Action learning with the Smart Citizen platform

DSI4EU
DSI4EU
Published in
3 min readDec 13, 2018

Alessandra Schmidt from Fab Lab Barcelona discusses Smart Citizen’s recent Kids’ Lab and how to successfully engage people in digital and social projects.

Children of the 21st century act as protagonists, responsible for the process of developing and applying their knowledge and skills to create a positive impact in society, thus engaging in the realization of a massive transformative movement. How can educators approach this issue? An ‘Action-Learning’ digital social Platform can empower individuals, being a catalyst for a transformative endeavour. The learning process can be shared through digital platforms, alternative educational and socio-cultural programmes and spaces for communities.

Smart City Week and the Smart Citizen Kids’ Lab Workshop

We now understand that smart cities should be built together with ‘smart citizens’, thus tools and knowledge to foster citizen engagement through participatory data collection, analysis and action. The Smart Citizen (SC) group is a team of passionate people who believe data is critical to inform political participation at all levels, who develop tools for citizen action in environmental monitoring and methodologies for community engagement and co-creation. All the resources created by SC are open source, and available online in the links below.

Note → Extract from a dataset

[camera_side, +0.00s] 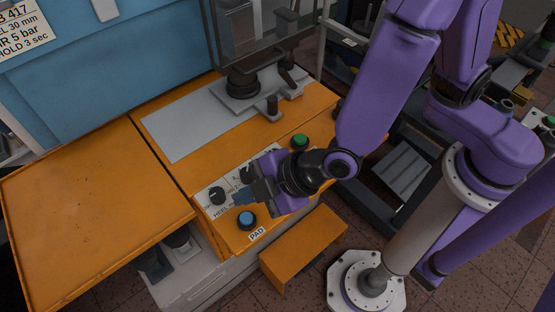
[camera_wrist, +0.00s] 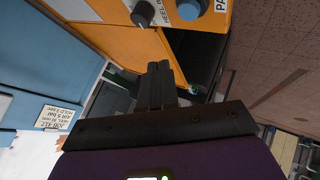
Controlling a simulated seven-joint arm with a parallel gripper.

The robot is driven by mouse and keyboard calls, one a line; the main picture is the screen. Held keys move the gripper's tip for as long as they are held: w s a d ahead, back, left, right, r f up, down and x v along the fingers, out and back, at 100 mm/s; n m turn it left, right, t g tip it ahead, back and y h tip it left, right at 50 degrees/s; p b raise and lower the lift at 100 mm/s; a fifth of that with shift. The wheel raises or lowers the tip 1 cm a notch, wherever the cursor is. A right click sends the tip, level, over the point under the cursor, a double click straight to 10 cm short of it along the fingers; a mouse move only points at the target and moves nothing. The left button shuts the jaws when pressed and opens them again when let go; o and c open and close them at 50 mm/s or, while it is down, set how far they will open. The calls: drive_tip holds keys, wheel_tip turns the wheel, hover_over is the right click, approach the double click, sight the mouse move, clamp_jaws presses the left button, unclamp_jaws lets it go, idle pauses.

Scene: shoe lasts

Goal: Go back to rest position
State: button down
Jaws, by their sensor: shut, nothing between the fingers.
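My gripper (camera_side: 243,198) is over the front of the orange machine's control panel in the side view, its fingers pointing left. In the wrist view my gripper (camera_wrist: 160,80) shows as two dark fingers pressed together with nothing between them. The blue button (camera_side: 247,220) labelled PAD is just below the fingers in the side view; the wrist view shows the blue button (camera_wrist: 190,10) at the top edge. A black knob (camera_side: 217,196) is left of the fingertips, and the wrist view shows this knob (camera_wrist: 143,14) too. Whether the fingers touch the panel, I cannot tell.
A green button (camera_side: 299,141) is behind my wrist. A grey plate (camera_side: 185,127) and a clamp-like fixture (camera_side: 243,86) stand on the orange top. A blue cabinet (camera_side: 100,80) rises behind. A bare orange tabletop (camera_side: 90,210) lies left, and an orange block (camera_side: 303,245) juts out in front.

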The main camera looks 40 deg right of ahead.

During Smart City Week, events were held for young and old throughout the city of Barcelona, with a focus on technology and its effect on people’s day-to-day life on four levels: the home, the neighbourhood, the city and the world. As part of this, we invited families to our lab for a workshop in which they would learn about and work with the Smart Citizen Kit. After a welcome talk and a tour of the fablab in which the children’s’ eyes popped out seeing and learning about all the machines, we organised a workshop in which they learned about pollution and how to recognise it, different things that could produce pollution and how to read sensor data. After an introduction, we asked the children to find the kits that we had hidden in different spots in the building, such as a place with a lot of light or in the fridge where the temperature is very low. Based on the sensor data the kids went searching for them and at the same time learned about the effect on the data to take the sensors out of the hiding places and experiment with them.

Still, in order for any intervention plan to be successful, it needs to consider the people’s awareness and ‘behaviour change’ as important as the delivery of interventions (see in the table). Providing digital tools to citizens (open hardware, open networks, open data and open knowledge) and widening accessibility to information can support people to tackle social and environmental issues. Thus, from an actor-driven approach, we can summarise some crucial elements to be taken into account while engaging with an educational process in the context of digital tools.

Smart Citizen four steps for engaging with communities

Think collectively: Producing knowledge with, not just for, partners:– understanding ‘lived experience’ through theory, and vice versa, aiming to address the complexity of managing different and contesting agendas, operating at different scales, and unsettling where ‘knowledge’ is produced.

Be reflexive: Questioning theoretical and methodological frames, and remaining aware of positionality (the researcher’s stance in relation to the social and political context of the study).

Be relational: Navigating through unequal power relations of the political economy of knowledge production, in order to put emphasis on diverse skill sets needed in social innovation collaborations and establish mechanisms to collect information and produce outputs collaboratively. Social development practitioners face the complexity of managing different and contesting agendas, operating at different scales.

Be active: Seeking to support, enhance or activate processes of (collectively defining) social change, being willing to focus on impact of research activities, such as capacity building, networking, raising awareness, and continually reassessing the processes of learning-by-doing.